** START OF SOURCE MATERIAL **
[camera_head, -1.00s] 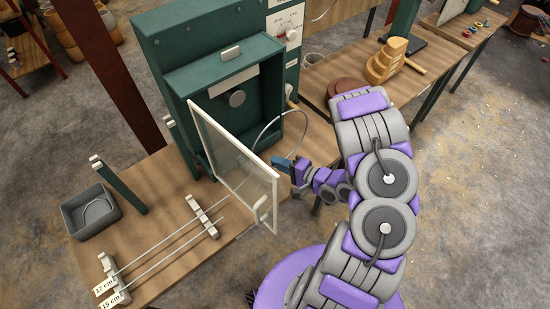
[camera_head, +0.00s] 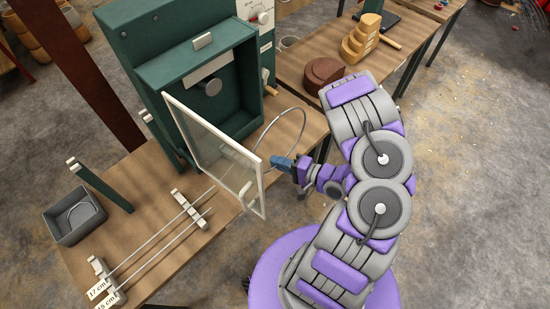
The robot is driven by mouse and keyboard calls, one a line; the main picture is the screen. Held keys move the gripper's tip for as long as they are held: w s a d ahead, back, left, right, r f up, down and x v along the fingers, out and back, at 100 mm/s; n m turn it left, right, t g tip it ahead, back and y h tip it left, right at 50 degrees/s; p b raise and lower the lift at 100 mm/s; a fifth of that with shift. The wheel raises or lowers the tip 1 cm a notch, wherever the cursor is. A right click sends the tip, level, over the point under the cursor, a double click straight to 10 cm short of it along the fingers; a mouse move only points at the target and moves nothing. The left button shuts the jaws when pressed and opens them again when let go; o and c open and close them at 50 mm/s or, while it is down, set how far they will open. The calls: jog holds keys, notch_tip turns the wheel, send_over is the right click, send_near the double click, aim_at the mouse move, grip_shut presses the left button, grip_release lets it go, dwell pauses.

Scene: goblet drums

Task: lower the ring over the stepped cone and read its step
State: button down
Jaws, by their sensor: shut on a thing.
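My gripper (camera_head: 283,163) is shut on a thin grey ring (camera_head: 303,122), which stands up from the fingers, partly behind the glass door's edge. The stepped cone (camera_head: 361,38) is wooden and yellowish-brown, with round tiers narrowing upward. It stands upright on the far table, above and to the right of my gripper and well apart from the ring. No ring is around the cone.
A green cabinet (camera_head: 150,50) stands open, its framed glass door (camera_head: 212,150) swung out beside my gripper. A brown round block (camera_head: 324,74) sits before the cone. Two rods (camera_head: 150,240) on white supports and a grey bin (camera_head: 75,217) are at the left.

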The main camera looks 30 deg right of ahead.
** END OF SOURCE MATERIAL **
**WHAT THE TASK REQUIRES**
Please write out all of the material above without changing a word, and omit any pictures.

**EXERCISE SOLUTION**
[camera_head, -1.00s] 
[camera_head, +0.00s] 
The robot is driven by mouse and keyboard calls, one a line; the main picture is the screen. Held keys move the gripper's tip for as long as they are held: w s a d ahead, back, left, right, r f up, down and x v along the fingers, out and back, at 100 mm/s; n m turn it left, right, t g tip it ahead, back and y h tip it left, right at 50 degrees/s; p b raise and lower the lift at 100 mm/s; a fifth of that with shift. The wheel raises or lowers the tip 1 cm a notch, wherever the cursor is. A right click sends the tip, level, over the point under the cursor, a double click straight to 10 cm short of it along the fingers; a mouse move only points at the target and moves nothing. The left button shuts the jaws when pressed and opens them again when let go; o and c open and close them at 50 mm/s or, while it is down, set how far they will open. The calls: jog holds keys, notch_tip turns the wheel, send_over is the right click, send_near the double click, aim_at the mouse move, grip_shut presses the left button, grip_release lets it go, dwell pauses.

Scene: goblet drums

Task: lower the ring over the stepped cone and read its step
State: button down
Jaws, by their sensor: shut on a thing.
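My gripper (camera_head: 283,163) is shut on a thin grey ring (camera_head: 303,122), which stands up from the fingers, partly behind the glass door's edge. The stepped cone (camera_head: 361,38) is wooden and yellowish-brown, with round tiers narrowing upward. It stands upright on the far table, above and to the right of my gripper and well apart from the ring. No ring is around the cone.
A green cabinet (camera_head: 150,50) stands open, its framed glass door (camera_head: 212,150) swung out beside my gripper. A brown round block (camera_head: 324,74) sits before the cone. Two rods (camera_head: 150,240) on white supports and a grey bin (camera_head: 75,217) are at the left.

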The main camera looks 30 deg right of ahead.

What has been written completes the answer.